--- Start of ENTRIES SHOWN ---

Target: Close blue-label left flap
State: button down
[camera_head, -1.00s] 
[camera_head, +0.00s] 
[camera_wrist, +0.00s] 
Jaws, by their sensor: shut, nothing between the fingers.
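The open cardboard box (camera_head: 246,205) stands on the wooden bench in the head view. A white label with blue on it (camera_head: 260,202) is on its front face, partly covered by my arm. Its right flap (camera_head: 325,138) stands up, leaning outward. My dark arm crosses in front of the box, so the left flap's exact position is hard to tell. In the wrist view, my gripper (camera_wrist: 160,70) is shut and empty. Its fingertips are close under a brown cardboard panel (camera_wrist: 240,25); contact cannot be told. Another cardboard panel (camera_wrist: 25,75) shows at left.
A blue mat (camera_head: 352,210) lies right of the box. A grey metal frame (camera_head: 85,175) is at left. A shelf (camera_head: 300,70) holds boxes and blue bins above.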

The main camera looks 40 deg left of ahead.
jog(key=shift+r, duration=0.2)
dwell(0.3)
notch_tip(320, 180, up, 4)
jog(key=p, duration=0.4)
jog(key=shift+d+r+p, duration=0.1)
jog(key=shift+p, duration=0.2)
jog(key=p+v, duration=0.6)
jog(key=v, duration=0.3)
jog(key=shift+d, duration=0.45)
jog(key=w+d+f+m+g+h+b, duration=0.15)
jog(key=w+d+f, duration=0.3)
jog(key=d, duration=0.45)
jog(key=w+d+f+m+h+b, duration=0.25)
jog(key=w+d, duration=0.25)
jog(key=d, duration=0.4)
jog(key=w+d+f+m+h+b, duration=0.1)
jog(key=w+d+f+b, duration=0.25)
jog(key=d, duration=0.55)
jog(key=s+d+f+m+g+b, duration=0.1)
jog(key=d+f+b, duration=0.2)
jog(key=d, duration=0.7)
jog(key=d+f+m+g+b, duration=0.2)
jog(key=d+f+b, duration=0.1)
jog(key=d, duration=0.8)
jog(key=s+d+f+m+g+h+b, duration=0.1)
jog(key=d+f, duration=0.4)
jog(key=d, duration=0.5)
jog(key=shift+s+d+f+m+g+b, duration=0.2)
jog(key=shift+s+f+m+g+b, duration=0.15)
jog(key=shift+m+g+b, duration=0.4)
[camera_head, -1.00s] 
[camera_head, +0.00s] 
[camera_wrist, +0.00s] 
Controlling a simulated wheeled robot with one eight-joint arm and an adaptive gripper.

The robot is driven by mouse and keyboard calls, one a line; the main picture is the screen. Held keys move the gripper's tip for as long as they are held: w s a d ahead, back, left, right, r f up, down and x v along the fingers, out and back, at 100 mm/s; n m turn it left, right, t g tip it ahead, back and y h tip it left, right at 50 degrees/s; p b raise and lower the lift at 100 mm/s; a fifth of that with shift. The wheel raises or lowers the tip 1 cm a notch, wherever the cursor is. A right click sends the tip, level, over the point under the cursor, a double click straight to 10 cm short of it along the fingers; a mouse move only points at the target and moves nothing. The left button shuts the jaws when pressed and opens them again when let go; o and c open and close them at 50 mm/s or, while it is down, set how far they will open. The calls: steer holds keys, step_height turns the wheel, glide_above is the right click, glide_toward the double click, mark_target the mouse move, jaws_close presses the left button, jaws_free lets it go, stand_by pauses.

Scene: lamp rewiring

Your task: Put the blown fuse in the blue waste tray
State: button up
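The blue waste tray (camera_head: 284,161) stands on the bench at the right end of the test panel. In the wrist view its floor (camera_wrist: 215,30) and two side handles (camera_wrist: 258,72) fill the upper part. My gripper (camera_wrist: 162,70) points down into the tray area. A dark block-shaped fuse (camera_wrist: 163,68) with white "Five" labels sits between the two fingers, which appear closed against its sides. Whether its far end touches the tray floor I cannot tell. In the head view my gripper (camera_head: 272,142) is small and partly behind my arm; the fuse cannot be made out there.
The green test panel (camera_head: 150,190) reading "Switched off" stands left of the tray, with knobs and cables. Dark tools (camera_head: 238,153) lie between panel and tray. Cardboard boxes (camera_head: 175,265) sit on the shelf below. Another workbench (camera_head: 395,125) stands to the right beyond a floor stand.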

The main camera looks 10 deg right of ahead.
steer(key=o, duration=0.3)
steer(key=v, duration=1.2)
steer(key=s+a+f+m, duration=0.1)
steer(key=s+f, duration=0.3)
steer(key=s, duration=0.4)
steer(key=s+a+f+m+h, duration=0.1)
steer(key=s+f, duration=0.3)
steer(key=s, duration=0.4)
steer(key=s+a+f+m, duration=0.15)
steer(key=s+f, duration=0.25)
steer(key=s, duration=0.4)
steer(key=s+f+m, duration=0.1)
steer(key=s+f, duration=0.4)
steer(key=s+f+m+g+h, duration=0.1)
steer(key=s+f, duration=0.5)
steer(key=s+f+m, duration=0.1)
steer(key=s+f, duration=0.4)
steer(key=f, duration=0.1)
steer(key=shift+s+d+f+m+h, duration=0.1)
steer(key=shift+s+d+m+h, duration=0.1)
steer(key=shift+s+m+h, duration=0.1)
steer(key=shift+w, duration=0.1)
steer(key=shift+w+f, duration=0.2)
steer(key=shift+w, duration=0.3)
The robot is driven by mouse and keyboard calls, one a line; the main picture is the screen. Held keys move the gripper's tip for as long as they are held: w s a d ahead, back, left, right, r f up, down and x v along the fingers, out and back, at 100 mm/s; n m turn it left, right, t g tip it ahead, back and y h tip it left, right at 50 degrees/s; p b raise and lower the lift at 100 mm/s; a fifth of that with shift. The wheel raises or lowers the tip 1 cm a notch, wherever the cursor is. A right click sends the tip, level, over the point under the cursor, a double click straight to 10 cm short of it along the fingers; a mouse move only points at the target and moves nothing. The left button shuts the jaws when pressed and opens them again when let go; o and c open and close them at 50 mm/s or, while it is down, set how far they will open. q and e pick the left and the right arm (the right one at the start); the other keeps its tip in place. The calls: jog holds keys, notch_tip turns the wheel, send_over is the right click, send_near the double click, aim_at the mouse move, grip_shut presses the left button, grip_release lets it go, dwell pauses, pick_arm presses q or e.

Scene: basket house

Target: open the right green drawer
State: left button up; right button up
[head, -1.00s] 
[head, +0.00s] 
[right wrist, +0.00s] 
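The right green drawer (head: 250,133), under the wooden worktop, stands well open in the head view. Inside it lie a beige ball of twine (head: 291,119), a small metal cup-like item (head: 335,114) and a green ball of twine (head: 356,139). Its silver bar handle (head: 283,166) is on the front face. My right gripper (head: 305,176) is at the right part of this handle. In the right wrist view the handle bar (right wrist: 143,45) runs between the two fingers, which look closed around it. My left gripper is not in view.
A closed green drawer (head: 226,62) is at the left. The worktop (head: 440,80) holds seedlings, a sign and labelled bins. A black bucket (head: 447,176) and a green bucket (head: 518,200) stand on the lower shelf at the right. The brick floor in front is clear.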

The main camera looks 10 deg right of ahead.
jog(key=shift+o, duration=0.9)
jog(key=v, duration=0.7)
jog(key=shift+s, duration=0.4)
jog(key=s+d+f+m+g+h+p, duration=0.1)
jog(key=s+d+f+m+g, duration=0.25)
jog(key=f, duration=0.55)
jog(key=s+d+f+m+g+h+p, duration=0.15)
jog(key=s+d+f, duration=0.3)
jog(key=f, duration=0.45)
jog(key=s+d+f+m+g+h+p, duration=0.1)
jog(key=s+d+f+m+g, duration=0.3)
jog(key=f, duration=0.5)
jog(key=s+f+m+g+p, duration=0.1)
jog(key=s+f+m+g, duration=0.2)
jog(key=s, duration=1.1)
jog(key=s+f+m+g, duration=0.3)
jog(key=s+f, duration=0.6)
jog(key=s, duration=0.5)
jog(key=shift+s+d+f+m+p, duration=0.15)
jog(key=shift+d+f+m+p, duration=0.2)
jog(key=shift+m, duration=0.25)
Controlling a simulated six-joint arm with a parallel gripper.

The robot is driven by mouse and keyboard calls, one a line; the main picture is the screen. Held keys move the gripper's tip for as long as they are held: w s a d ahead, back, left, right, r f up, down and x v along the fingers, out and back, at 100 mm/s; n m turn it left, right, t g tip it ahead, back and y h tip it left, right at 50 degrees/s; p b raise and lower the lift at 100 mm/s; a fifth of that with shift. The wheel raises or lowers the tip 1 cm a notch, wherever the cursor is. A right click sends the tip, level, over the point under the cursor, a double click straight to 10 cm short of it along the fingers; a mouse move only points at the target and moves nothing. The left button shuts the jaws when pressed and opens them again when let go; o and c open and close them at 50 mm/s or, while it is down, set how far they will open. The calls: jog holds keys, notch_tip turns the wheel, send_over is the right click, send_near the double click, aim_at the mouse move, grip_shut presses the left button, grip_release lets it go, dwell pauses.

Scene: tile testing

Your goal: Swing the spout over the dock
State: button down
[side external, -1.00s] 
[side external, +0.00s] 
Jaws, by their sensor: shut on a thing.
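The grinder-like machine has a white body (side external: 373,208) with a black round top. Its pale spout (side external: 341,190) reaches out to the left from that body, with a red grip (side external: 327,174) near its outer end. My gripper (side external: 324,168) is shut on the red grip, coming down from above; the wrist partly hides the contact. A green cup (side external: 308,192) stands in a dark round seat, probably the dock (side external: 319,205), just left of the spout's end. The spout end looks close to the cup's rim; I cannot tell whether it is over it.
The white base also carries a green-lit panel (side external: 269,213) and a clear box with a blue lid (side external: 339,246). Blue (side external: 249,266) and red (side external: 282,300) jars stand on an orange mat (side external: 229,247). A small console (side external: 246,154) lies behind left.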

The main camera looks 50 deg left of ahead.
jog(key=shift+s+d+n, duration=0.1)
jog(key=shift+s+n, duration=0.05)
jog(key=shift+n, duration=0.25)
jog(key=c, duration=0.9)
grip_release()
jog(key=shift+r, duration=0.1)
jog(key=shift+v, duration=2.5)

--- End of ENTRIES SHOWN ---

[DIRECTIVE]: Within the material above, transcribe exactly the lines that run from the line holding "State: left button up; right button up" through the line holding "[head, +0.00s]".

[RESULT]:
State: left button up; right button up
[head, -1.00s] 
[head, +0.00s] 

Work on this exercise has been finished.